╔══

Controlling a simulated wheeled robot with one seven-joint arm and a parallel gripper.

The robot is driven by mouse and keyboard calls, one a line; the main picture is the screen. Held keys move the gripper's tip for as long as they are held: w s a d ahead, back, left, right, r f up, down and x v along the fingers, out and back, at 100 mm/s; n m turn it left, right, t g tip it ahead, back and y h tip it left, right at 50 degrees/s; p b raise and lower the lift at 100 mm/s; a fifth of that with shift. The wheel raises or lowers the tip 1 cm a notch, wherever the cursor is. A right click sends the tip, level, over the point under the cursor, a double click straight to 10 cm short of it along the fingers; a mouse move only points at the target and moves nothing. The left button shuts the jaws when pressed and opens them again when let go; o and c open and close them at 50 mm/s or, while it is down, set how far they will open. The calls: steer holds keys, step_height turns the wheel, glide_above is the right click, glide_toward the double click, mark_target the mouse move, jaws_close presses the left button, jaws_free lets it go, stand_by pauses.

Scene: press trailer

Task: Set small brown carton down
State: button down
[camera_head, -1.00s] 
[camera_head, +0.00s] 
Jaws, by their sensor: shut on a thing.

╚══

Work to do:
Reproduce every line of the data verbatim.

Exercise solution:
Controlling a simulated wheeled robot with one seven-joint arm and a parallel gripper.

The robot is driven by mouse and keyboard calls, one a line; the main picture is the screen. Held keys move the gripper's tip for as long as they are held: w s a d ahead, back, left, right, r f up, down and x v along the fingers, out and back, at 100 mm/s; n m turn it left, right, t g tip it ahead, back and y h tip it left, right at 50 degrees/s; p b raise and lower the lift at 100 mm/s; a fifth of that with shift. The wheel raises or lowers the tip 1 cm a notch, wherever the cursor is. A right click sends the tip, level, over the point under the cursor, a double click straight to 10 cm short of it along the fingers; a mouse move only points at the target and moves nothing. The left button shuts the jaws when pressed and opens them again when let go; o and c open and close them at 50 mm/s or, while it is down, set how far they will open. The calls: steer holds keys, step_height turns the wheel, glide_above is the right click, glide_toward the double click, mark_target the mouse move, jaws_close presses the left button, jaws_free lets it go, stand_by pauses.

Scene: press trailer

Task: Set small brown carton down
State: button down
[camera_head, -1.00s] 
[camera_head, +0.00s] 
Jaws, by their sensor: shut on a thing.

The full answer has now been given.